■ Recorded robot episodes ■
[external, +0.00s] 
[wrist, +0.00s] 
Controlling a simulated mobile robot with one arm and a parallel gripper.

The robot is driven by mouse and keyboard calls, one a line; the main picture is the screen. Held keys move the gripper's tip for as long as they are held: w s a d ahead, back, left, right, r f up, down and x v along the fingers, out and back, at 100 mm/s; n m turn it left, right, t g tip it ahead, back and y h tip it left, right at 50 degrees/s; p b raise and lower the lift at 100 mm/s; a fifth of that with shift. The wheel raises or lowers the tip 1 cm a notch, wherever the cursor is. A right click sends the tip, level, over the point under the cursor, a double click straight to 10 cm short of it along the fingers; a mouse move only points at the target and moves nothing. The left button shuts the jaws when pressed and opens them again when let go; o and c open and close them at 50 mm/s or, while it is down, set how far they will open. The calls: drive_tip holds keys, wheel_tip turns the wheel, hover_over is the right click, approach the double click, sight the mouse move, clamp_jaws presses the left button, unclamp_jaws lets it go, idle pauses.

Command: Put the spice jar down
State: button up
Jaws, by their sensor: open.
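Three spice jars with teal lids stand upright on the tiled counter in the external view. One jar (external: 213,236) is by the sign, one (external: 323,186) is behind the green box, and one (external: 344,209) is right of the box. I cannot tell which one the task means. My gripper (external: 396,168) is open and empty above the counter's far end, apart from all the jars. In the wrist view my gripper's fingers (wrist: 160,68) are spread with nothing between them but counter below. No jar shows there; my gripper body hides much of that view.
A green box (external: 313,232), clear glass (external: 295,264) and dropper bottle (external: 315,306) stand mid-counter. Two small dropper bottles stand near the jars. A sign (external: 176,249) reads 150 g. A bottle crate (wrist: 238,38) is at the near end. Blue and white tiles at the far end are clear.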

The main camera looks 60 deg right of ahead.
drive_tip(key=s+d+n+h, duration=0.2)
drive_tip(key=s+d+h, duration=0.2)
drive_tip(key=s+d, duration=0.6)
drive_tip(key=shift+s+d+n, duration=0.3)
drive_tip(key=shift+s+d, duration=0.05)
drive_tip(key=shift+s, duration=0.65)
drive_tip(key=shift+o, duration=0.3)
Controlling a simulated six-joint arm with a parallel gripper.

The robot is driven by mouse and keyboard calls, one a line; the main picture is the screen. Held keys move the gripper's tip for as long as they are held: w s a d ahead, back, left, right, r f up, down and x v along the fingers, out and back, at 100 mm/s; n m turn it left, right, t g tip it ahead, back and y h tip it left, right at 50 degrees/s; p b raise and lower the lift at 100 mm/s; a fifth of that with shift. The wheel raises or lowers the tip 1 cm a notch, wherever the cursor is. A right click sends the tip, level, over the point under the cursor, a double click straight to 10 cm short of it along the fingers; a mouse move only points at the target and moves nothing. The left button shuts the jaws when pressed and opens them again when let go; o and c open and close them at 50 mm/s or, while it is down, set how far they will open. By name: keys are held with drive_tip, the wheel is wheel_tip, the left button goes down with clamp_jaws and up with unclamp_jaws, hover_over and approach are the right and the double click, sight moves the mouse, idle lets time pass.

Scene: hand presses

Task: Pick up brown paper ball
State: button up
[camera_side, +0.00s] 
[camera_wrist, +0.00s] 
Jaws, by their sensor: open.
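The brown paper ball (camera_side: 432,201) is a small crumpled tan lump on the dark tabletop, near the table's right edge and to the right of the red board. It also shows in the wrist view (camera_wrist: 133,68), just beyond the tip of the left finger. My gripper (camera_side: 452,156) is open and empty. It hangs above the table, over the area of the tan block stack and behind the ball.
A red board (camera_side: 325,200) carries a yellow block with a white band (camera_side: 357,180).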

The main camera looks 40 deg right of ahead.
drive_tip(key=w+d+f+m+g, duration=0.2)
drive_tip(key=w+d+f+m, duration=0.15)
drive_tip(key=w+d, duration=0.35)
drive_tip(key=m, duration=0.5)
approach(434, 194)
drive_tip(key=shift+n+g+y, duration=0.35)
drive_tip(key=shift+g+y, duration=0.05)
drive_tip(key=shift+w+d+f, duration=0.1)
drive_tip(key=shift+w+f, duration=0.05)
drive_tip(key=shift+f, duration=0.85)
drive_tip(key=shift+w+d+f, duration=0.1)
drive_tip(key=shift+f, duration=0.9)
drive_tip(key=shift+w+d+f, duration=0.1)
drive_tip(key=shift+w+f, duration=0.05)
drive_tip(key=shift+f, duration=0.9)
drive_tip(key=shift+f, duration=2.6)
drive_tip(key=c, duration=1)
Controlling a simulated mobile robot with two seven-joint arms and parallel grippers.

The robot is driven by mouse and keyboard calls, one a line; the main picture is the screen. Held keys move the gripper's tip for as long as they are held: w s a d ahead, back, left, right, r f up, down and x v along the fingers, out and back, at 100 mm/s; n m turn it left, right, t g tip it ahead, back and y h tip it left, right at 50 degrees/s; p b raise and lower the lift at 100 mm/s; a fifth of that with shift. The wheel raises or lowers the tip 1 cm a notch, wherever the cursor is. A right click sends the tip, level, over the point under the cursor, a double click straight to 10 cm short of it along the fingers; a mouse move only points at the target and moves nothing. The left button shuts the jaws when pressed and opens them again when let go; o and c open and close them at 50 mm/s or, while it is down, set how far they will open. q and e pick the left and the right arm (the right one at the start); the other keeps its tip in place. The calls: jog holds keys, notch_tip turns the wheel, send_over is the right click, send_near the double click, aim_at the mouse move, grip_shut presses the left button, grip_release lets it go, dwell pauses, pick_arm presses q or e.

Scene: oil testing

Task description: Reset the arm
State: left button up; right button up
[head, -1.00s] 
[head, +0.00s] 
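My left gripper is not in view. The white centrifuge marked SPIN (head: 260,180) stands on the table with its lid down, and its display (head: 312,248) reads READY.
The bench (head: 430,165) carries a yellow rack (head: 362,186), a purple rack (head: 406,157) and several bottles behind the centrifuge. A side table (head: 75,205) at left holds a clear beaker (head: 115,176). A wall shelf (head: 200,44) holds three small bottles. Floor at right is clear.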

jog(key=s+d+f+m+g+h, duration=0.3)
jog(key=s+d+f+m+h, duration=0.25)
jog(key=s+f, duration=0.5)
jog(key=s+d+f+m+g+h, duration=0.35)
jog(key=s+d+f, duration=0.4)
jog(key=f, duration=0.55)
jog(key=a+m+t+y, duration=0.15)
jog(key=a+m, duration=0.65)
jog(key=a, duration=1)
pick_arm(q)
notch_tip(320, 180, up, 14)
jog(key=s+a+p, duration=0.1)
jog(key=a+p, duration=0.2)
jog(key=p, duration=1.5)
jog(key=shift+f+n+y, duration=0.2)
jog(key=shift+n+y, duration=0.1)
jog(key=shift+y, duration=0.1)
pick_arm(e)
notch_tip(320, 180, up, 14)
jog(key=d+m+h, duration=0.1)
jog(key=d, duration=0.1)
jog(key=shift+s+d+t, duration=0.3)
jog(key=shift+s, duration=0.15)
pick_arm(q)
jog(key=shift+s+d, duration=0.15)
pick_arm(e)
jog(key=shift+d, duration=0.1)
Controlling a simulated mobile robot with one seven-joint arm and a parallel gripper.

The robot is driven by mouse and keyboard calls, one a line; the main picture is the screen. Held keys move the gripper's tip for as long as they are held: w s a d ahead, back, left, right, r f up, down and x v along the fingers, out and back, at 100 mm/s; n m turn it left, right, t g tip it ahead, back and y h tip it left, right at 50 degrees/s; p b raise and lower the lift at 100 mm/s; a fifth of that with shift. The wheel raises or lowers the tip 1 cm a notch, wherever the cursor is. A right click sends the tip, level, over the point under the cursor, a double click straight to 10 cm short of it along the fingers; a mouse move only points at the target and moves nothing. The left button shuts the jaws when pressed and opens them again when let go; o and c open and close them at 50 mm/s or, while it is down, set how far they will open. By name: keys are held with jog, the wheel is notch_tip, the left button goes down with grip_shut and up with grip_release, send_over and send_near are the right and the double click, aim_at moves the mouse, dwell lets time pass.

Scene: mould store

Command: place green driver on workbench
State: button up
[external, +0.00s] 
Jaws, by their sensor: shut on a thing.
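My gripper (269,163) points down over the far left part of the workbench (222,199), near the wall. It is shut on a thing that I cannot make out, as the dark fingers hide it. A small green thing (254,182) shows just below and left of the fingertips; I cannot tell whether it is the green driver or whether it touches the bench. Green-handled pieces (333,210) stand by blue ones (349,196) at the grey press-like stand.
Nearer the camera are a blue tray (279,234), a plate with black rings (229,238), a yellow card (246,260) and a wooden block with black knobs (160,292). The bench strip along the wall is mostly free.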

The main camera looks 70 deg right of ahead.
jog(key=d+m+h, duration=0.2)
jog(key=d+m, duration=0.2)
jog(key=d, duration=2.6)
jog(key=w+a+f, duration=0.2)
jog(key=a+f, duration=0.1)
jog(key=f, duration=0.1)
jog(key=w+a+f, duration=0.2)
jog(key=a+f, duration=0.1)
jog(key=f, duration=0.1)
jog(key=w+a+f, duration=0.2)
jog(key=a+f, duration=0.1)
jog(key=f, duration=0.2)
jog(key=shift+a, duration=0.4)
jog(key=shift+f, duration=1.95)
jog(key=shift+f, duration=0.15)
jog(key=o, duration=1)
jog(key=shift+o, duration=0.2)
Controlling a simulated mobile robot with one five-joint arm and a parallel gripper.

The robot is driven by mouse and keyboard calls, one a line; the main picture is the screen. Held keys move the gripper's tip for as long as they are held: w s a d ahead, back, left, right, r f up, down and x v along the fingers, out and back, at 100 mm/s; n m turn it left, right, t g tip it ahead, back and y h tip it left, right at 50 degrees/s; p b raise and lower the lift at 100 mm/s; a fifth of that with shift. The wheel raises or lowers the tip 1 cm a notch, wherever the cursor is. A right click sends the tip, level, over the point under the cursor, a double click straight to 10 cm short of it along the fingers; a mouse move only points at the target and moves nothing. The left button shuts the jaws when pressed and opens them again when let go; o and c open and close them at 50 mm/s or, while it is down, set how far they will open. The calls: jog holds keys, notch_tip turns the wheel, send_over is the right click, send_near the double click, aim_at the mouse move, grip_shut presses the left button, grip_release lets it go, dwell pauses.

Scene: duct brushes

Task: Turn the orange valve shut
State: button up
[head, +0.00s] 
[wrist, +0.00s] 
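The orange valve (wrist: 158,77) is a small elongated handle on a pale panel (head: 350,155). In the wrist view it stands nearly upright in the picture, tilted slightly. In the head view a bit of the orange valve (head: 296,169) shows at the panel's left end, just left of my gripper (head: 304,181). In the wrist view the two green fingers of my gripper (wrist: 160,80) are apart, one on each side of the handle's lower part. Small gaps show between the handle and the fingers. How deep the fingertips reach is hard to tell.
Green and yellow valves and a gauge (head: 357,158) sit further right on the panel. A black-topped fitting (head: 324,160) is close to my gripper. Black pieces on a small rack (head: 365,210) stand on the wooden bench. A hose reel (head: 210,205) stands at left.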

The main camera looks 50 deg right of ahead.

■ What is asked ■
Search the preceding listing for "mobile" and extract every line where it is found.

■ Result of the exercise ■
Controlling a simulated mobile robot with one arm and a parallel gripper.
Controlling a simulated mobile robot with two seven-joint arms and parallel grippers.
Controlling a simulated mobile robot with one seven-joint arm and a parallel gripper.
Controlling a simulated mobile robot with one five-joint arm and a parallel gripper.

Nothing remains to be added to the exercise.